→ Exercise directions: From the listing that follows, output everything exactly except the pictures.

→ Information provided:
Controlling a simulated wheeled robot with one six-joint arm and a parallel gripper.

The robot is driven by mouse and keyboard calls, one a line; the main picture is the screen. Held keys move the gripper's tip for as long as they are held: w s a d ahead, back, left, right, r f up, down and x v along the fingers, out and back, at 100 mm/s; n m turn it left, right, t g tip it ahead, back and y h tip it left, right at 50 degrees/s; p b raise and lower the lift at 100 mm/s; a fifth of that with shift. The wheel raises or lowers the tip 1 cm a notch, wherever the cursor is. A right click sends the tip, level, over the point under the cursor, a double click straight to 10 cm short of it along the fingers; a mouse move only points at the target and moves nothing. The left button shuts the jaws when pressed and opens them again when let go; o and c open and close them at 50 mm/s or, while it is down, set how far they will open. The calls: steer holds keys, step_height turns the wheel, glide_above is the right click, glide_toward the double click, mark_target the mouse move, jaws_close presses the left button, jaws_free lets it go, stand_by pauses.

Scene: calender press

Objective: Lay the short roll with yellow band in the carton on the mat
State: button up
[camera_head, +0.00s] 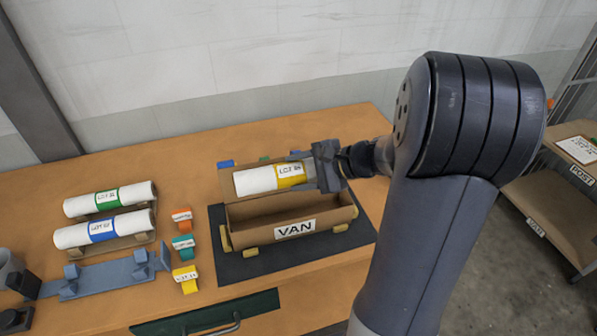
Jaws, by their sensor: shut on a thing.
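The short white roll with the yellow band (255,181) is held level above the open carton (240,239), toward its back wall. Its band carries a label, partly readable as a lot tag. My gripper (318,171) is shut on the roll's right end, and that end is hidden by the jaws. The brown carton has a white VAN label on its front and sits on the dark mat (348,246). The visible part of the carton's inside looks empty. The roll appears clear of the carton floor; whether it touches the back wall, I cannot tell.
Left of the mat, a green-banded roll (135,195) and a blue-banded roll (130,228) lie on a rack. Orange, teal and yellow banded pieces (185,274) stand between rack and mat. A blue-grey fixture (105,277) lies in front.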

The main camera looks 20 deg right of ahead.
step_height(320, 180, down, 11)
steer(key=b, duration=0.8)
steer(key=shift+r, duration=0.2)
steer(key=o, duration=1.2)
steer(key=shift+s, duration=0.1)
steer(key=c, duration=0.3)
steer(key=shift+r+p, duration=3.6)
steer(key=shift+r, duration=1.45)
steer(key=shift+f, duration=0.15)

→ Task answer:
Controlling a simulated wheeled robot with one six-joint arm and a parallel gripper.

The robot is driven by mouse and keyboard calls, one a line; the main picture is the screen. Held keys move the gripper's tip for as long as they are held: w s a d ahead, back, left, right, r f up, down and x v along the fingers, out and back, at 100 mm/s; n m turn it left, right, t g tip it ahead, back and y h tip it left, right at 50 degrees/s; p b raise and lower the lift at 100 mm/s; a fifth of that with shift. The wheel raises or lowers the tip 1 cm a notch, wherever the cursor is. A right click sends the tip, level, over the point under the cursor, a double click straight to 10 cm short of it along the fingers; a mouse move only points at the target and moves nothing. The left button shuts the jaws when pressed and opens them again when let go; o and c open and close them at 50 mm/s or, while it is down, set how far they will open. The calls: steer holds keys, step_height turns the wheel, glide_above is the right click, glide_toward the double click, mark_target the mouse move, jaws_close presses the left button, jaws_free lets it go, stand_by pauses.

Scene: calender press

Objective: Lay the short roll with yellow band in the carton on the mat
State: button up
[camera_head, +0.00s] 
Jaws, by their sensor: shut on a thing.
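The short white roll with the yellow band (255,181) is held level above the open carton (240,239), toward its back wall. Its band carries a label, partly readable as a lot tag. My gripper (318,171) is shut on the roll's right end, and that end is hidden by the jaws. The brown carton has a white VAN label on its front and sits on the dark mat (348,246). The visible part of the carton's inside looks empty. The roll appears clear of the carton floor; whether it touches the back wall, I cannot tell.
Left of the mat, a green-banded roll (135,195) and a blue-banded roll (130,228) lie on a rack. Orange, teal and yellow banded pieces (185,274) stand between rack and mat. A blue-grey fixture (105,277) lies in front.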

The main camera looks 20 deg right of ahead.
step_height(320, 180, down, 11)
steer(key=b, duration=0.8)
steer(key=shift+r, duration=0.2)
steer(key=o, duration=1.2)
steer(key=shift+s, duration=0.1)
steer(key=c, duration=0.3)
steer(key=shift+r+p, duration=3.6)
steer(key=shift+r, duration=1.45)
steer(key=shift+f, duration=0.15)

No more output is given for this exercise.